If a reasonable amount of time passes and I fail to ask for at least one of the following: Char Double fried eeda with crisp [jalela] brown toast, Kolah no murabbo, Bhida par eedu, Dar-ni-poori, Marghi na farcha, Ek dajan taajah bomla, Akoori on toast, Fresh Tadee, Dhanshak anne Kachumbar [tarela kabab sathe], Kolmi no Patio, Chai with leely Chai & Fudino, Sali-ma-gosh with fresh chokah ni rotli, Duke ni raspberry, Lagan nu custard, kulfi from Parsee Dairy Farm, Hafoos Mango, Belgian Chocolate, Scotch with soda, Patra ni machchi, Kayani ni pastry, Victory na wafers & Paris Bakery ni butter khari biscuit….
Then it should be presumed that I won’t ever get better.
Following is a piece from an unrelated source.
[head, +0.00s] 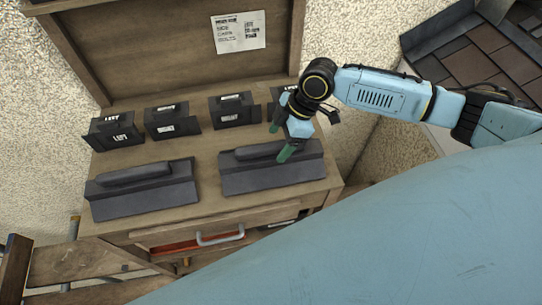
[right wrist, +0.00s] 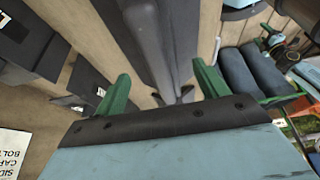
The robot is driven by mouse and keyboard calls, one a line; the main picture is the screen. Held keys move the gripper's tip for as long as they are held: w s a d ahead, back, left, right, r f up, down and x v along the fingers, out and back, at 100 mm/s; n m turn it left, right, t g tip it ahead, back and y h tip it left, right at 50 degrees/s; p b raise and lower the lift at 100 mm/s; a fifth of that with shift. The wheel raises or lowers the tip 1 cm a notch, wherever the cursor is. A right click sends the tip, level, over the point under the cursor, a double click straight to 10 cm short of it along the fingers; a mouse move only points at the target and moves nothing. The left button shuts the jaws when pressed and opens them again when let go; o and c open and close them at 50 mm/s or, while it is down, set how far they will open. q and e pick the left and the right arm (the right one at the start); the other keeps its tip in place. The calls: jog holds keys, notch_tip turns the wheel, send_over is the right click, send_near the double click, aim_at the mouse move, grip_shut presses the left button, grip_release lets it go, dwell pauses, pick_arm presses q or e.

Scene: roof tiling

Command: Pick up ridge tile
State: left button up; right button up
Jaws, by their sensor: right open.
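Two alike dark grey ridge tiles, each a flat slab with a raised rounded bar along it, lie on the wooden bench (head: 208,210). One is the left tile (head: 145,193); the other is the right tile (head: 275,178). My right gripper (head: 280,141) is over the bar of the right tile, with its green fingers apart. In the right wrist view the open gripper (right wrist: 162,88) has a finger on each side of the tile's grey bar (right wrist: 155,42). Whether the fingers touch it I cannot tell. My left gripper is not in view.
Several black labelled pieces (head: 172,122) stand in a row behind the tiles, one partly hidden by my right gripper. A wooden backboard with a paper sheet (head: 238,32) rises behind. A drawer handle (head: 220,236) juts from the bench front. A brown-tiled roof section (head: 475,62) is at upper right.

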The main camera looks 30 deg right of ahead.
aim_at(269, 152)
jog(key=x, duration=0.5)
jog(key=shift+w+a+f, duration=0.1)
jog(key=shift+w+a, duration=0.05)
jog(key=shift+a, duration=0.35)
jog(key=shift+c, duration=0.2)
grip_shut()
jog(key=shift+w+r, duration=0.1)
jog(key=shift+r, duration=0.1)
When such a determination is reached, I hereby instruct my appointed person [“BOY” – the kalia who has been my faithful Man-Friday from Billimora] and Soli, my solicitor, to ensure that the attending physicians pull the plug, reel in the tubes, and call it a day.
I have lived a good life, and am looking forward to meet my Maker… Boy should go to the Cama’s at Mumbai Samachar and ask them to print my departure. And don’t forget to inform all the Ghelchodiyas & Gadheras that I used to drink with at the Parsi Gymkhana otherwise they will curse me all the way back to Behram Baug.
A dinner must be organised at Dotiwalla Baug for my carrom gang with Godiwalla’s catering and whisky from Parson & Co. [the 1st licensed liquor shop in Bombay, license No.1] and call apro Gary Lawyer [who is not a lawyer but a besooro singer] and ask him to sing “Besame Mucho” for me at the dinner. Most of the carrom gang are deaf and don’t have an ear for music.
Boy should continue to look after my Bruno from the money I leave behind in Central Bank nu khatu.
My Morris Tiger  should be given to Soli, my solicitor and my horse “Knightsbridge” should be sold to a ghorawalla from Matheran and not to a ghoragariwalla in Mumbai or a ghorawalla in Mahabaleshwar as I don’t want the poor animal to gallop on daamar [asphalt] na rasta.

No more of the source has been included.